Ferriter's survey of the rest of the century is fleshed out with voices of similar frankness - from sources that historians have previously either discounted, or simply not had available to them. Memoirs of Irish childhood have been useful to him, as have papers from the former department of local government (now the Department of the Environment, Heritage and Local Government); the Field Day Anthology of Irish Writing, the archives of organisations such as the Irish Countrywomen's Association or the Irish Housewives' Association, and cultural journals such as The Bell, Studies and The Furrow.

Journalism, particularly from the 1960s on, provides a constant reference point, and he has no qualms about drawing on works of fiction, on poetry and drama to support his arguments - authors from Canon Sheehan to Colm Tóíbín (with whom he wrote The Irish Famine: A Documentary in 2001) weave through the narrative, with John McGahern's work seeming to serve as a measure of the century.

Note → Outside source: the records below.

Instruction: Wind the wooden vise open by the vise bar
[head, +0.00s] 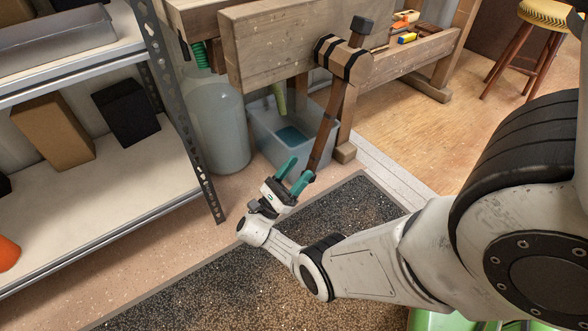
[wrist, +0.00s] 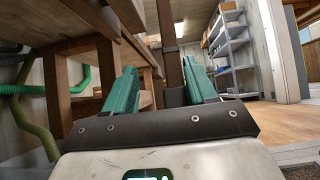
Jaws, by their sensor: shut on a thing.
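The wooden vise (head: 268,48) is at the front of the bench in the head view, with its thick plank jaw and a round wooden hub (head: 357,70) banded in black. The vise bar (head: 326,128) is a long brown bar passing through the hub, with a dark block cap at its upper end. It hangs steeply, its lower end leaning left. My gripper (head: 302,167) has teal fingers and is shut on the bar's lower end. In the wrist view the bar (wrist: 168,35) rises between the fingers, its gripped part partly hidden.
A translucent tub (head: 262,130) and a clear cylindrical container (head: 217,130) stand on the floor behind the bar. A metal shelf (head: 180,110) with boxes is at left. A dark mat (head: 235,270) lies below my arm. A stool (head: 535,40) stands at the far right on open wooden floor.

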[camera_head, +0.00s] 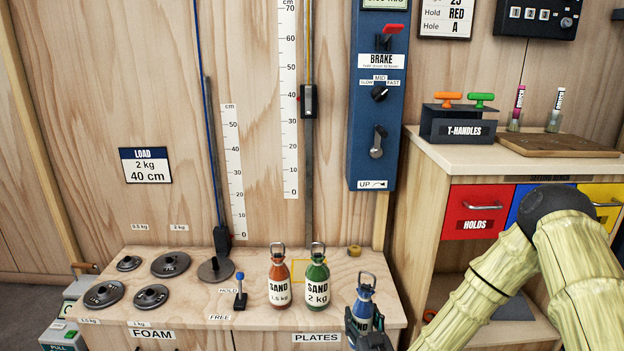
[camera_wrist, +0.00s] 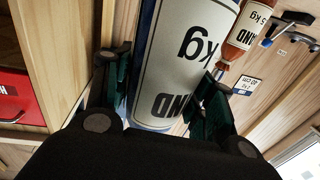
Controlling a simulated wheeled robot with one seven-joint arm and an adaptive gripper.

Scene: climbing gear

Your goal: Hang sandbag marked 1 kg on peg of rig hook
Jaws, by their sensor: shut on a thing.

"I think one of the points I was making in the book is that there hasn't been enough humanity in the writing of history," he says. "In terms of taking account of the experiences of people. And if you want to do that, you have to draw on other disciplines, if you're a historian. You can be purist about it, and say, I'm only going to look at official State papers. Or, I'm only going to go into the archives of organisations that I know have papers. But you do have to broaden your mind and look at the kind of totality of experiences, and some of the stuff you might be a bit dubious about. But it's better to look at as much of it as you can, and then begin to discern what's good and what's not." History, he says, "is not an exact science".